Отвращение к тогдашней жизни было полное и всеобщее. Ещё раз повторю для молодёжи, чтоб не было иллюзий: полное и всеобщее. 

Господствующим чувством было скучливое омерзение. Анекдоты о Брежневе имели точно то же значение, что предреволюционные россказни о Распутине и царице: значение это состояло в утрате минимума уважения. Притом Брежнева никто не ненавидел – его именно не уважали. Вернее сказать – спокойно презирали. Не лично – как символ и воплощение системы.
Тому, что говорила власть, даже если говорила она вещи резонные или даже просто очевидные, – не верили ни на грош. Просто потому, что это исходило от власти. 

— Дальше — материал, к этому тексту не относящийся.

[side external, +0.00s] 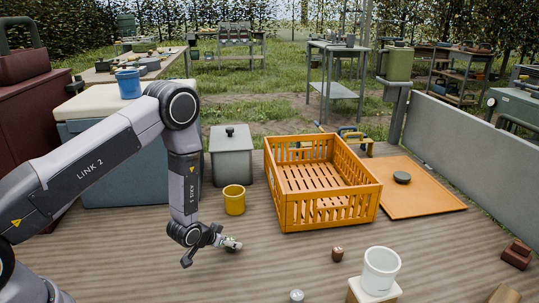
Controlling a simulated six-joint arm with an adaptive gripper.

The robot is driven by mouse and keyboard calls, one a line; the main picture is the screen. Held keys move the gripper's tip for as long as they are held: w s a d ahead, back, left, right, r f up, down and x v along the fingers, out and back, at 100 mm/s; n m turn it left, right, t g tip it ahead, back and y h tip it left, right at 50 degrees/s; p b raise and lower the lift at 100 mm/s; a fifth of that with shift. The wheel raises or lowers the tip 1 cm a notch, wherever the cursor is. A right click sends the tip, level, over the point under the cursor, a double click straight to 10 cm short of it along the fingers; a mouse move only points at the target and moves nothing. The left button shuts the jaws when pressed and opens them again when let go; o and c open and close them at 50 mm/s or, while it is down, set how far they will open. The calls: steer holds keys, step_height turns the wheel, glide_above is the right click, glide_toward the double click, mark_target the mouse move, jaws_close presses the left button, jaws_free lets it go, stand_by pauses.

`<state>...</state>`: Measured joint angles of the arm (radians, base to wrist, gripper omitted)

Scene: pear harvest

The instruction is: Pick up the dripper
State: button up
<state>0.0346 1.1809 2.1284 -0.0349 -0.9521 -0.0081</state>
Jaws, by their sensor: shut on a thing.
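My gripper (232,243) is low over the wooden deck, in front of the yellow cup, with its fingers pointing right. It is shut on a small thing, seen only as a pale and greenish bit at the fingertips; I take it to be the dripper. The fingers hide most of it, and its shape is too small to make out. I cannot tell whether it touches the deck.
A yellow cup (234,200) stands just behind my gripper. An orange crate (330,213) is to the right, beside an orange board (432,197). A white cup (381,270), a small brown piece (337,254) and a small grey piece (296,296) are in front.

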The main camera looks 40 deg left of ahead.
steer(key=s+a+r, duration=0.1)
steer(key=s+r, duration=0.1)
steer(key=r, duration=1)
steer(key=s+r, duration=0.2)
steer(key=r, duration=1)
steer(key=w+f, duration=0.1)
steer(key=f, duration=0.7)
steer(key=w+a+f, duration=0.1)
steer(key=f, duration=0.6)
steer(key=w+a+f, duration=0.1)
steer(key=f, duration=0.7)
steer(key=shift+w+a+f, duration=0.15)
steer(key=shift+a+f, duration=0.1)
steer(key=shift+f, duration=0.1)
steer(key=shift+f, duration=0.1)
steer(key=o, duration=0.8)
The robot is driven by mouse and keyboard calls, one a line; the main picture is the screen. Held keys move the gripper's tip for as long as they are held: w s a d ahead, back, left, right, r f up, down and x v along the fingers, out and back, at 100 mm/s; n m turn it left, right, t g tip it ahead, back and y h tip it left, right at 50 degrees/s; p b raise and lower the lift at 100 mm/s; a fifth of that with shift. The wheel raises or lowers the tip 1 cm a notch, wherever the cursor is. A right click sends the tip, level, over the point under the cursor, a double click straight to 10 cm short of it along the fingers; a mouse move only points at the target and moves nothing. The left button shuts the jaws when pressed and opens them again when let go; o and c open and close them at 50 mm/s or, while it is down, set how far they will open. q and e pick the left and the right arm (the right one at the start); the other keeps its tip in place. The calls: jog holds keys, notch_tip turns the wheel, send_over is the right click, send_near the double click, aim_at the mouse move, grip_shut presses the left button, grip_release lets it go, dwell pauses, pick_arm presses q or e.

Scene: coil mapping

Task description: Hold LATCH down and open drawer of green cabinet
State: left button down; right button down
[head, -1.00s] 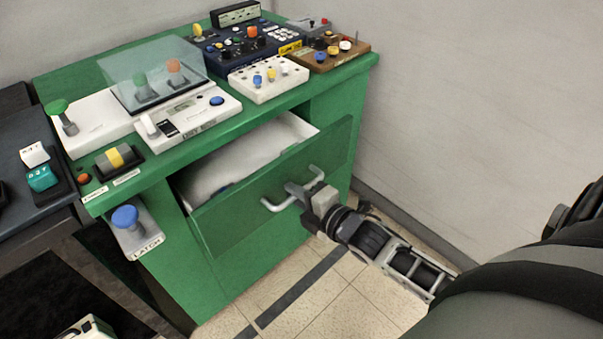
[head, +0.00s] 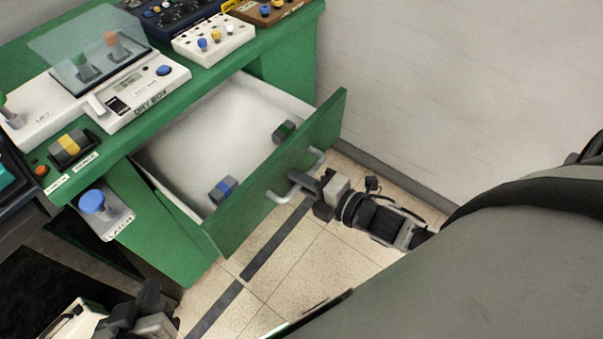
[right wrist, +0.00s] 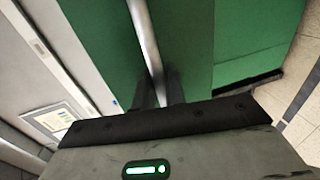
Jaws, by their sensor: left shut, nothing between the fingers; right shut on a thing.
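The green cabinet (head: 165,235) has its drawer (head: 285,165) pulled well out. The drawer front carries a silver bar handle (head: 279,197). My right gripper (head: 306,187) is shut on that handle; in the right wrist view the handle (right wrist: 146,38) runs between its dark fingers (right wrist: 158,88). The LATCH (head: 92,202) is a blue knob on a white plate at the cabinet's front left. Nothing touches it. My left gripper (head: 145,300) is shut and empty at the lower left, below and apart from the LATCH.
Inside the drawer are a blue-banded grey block (head: 223,189) and a green-banded one (head: 284,131). The cabinet top holds a dry box (head: 145,95) and a white button panel (head: 213,38). A wall (head: 430,80) stands at right. Tiled floor (head: 290,265) in front is clear.

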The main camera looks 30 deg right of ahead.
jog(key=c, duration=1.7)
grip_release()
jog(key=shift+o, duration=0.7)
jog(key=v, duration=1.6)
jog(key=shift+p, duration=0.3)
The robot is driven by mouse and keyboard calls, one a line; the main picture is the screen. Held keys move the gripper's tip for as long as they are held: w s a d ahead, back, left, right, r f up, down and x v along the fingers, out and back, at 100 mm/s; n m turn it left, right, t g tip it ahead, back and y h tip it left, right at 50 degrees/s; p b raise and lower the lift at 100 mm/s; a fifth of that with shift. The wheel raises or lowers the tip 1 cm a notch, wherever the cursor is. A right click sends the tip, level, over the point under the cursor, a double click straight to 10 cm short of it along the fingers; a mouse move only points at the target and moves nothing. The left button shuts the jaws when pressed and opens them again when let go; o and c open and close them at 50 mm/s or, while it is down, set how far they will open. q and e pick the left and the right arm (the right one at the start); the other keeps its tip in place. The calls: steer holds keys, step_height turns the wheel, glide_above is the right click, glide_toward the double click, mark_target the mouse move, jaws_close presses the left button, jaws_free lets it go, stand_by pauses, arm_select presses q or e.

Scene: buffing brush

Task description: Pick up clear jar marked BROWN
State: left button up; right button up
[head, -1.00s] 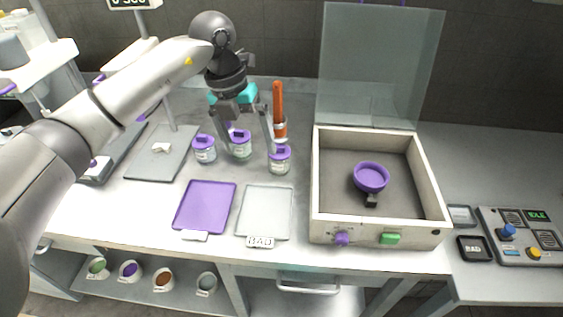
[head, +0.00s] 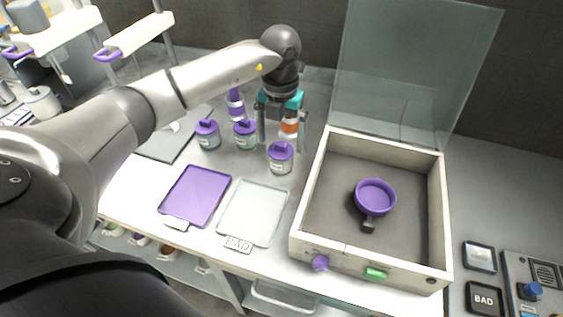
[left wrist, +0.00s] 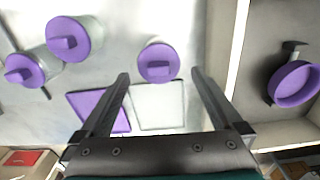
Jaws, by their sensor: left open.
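Three clear jars with purple lids stand on the bench: left (head: 207,134), middle (head: 245,135) and right (head: 281,158). Their labels are too small to read, so I cannot tell which is BROWN. My left gripper (head: 280,145) is open and empty, pointing down just behind the right jar, its fingers partly hidden. In the left wrist view the right jar's lid (left wrist: 158,63) shows just beyond the gap between the open fingertips (left wrist: 160,76). The middle (left wrist: 75,40) and left (left wrist: 25,70) jars are off to the left there. My right gripper is out of view.
A purple tray (head: 195,194) and a pale tray marked BAD (head: 253,211) lie in front of the jars. An open box (head: 437,210) with a raised glass lid stands to the right, holding a purple cup (head: 375,196). An orange-banded object (head: 290,127) stands behind the gripper.

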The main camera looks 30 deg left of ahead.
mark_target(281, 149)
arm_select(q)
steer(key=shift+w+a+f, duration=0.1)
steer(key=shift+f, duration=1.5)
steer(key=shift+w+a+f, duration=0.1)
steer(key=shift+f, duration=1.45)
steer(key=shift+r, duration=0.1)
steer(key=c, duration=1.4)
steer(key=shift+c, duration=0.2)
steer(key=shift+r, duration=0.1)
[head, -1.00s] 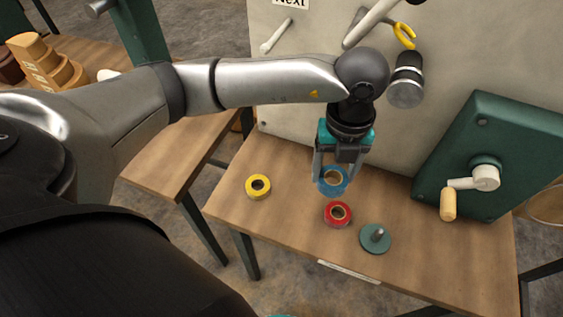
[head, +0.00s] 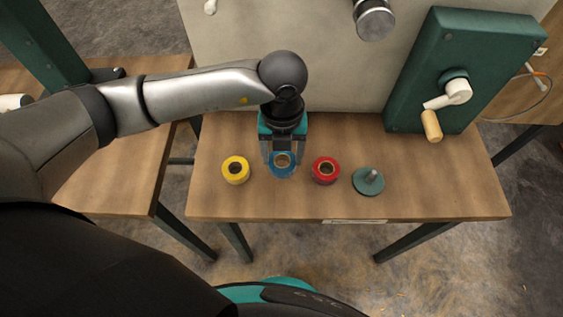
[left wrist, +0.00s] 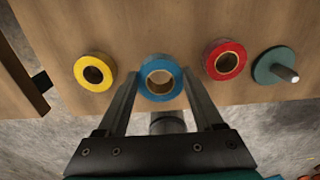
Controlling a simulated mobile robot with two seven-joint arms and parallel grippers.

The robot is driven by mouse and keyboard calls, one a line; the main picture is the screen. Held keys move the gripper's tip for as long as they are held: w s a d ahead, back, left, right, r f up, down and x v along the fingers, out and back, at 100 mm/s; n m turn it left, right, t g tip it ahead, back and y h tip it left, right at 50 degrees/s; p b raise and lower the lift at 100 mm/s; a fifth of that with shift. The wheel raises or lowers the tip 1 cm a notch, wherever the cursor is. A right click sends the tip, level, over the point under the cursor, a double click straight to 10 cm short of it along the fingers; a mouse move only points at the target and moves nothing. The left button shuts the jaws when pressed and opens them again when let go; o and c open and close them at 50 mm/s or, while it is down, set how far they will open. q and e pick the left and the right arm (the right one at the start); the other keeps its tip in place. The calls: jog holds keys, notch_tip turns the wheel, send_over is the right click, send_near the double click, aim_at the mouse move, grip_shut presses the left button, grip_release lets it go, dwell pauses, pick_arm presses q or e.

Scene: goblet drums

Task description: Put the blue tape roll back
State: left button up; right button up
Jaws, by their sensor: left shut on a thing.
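The blue tape roll (head: 283,164) is between the yellow and red rolls at the wooden table. My left gripper (head: 281,158) points down and is shut on it; in the left wrist view the fingers reach both sides of the blue roll (left wrist: 160,93). I cannot tell whether the roll touches the tabletop. The yellow tape roll (head: 236,170) lies to its left and the red tape roll (head: 325,170) to its right. A green round base with an upright peg (head: 368,181) stands right of the red roll, its peg empty. My right gripper is not in view.
The wooden table (head: 430,200) has clear room at its right front. A pale board (head: 330,70) rises behind it. A green box with a crank handle (head: 450,75) stands at the back right. Another wooden table (head: 115,180) is at left.

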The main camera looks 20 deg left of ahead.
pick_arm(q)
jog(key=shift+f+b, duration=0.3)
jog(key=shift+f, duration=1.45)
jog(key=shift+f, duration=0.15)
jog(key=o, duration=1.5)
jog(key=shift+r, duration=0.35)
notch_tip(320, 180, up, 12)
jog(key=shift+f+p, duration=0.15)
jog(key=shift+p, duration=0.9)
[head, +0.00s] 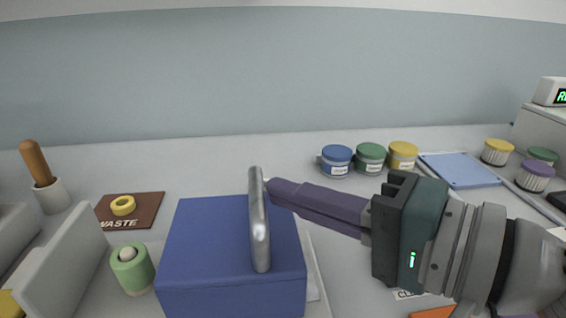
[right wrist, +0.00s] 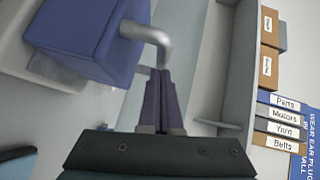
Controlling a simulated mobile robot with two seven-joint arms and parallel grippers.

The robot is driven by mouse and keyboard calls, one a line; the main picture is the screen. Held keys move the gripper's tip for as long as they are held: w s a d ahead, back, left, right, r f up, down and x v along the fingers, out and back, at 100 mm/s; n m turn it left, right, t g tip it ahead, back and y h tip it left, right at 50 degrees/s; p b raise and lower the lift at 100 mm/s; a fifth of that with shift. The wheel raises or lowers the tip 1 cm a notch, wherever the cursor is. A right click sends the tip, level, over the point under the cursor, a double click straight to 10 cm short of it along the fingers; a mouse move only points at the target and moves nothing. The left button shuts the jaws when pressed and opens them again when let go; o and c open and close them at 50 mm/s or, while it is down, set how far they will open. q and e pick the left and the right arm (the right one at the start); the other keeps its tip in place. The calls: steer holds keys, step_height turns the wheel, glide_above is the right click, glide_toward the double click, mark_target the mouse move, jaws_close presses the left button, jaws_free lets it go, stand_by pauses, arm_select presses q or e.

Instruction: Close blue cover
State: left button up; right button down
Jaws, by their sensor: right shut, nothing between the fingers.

Скажите, могла устоять система, в которой даже поверхностное знакомство с «руководящей и направляющей силой» (для молодёжи: «руководящей и направляющей силой» называлась в те времена компартия – КПСС) — компрометирует? Ну так как — могла? Очевидно – нет. Она и не устояла.
Она и рухнула. Сегодня мы живём на её обломках.
Хочу ещё раз повторить: никто ничего и никого не боялся – все скучливо презирали. Таково было господствующее чувство. Я помню это чувство и, знаете, нередко его испытываю в нынешней жизни по самым разным поводам.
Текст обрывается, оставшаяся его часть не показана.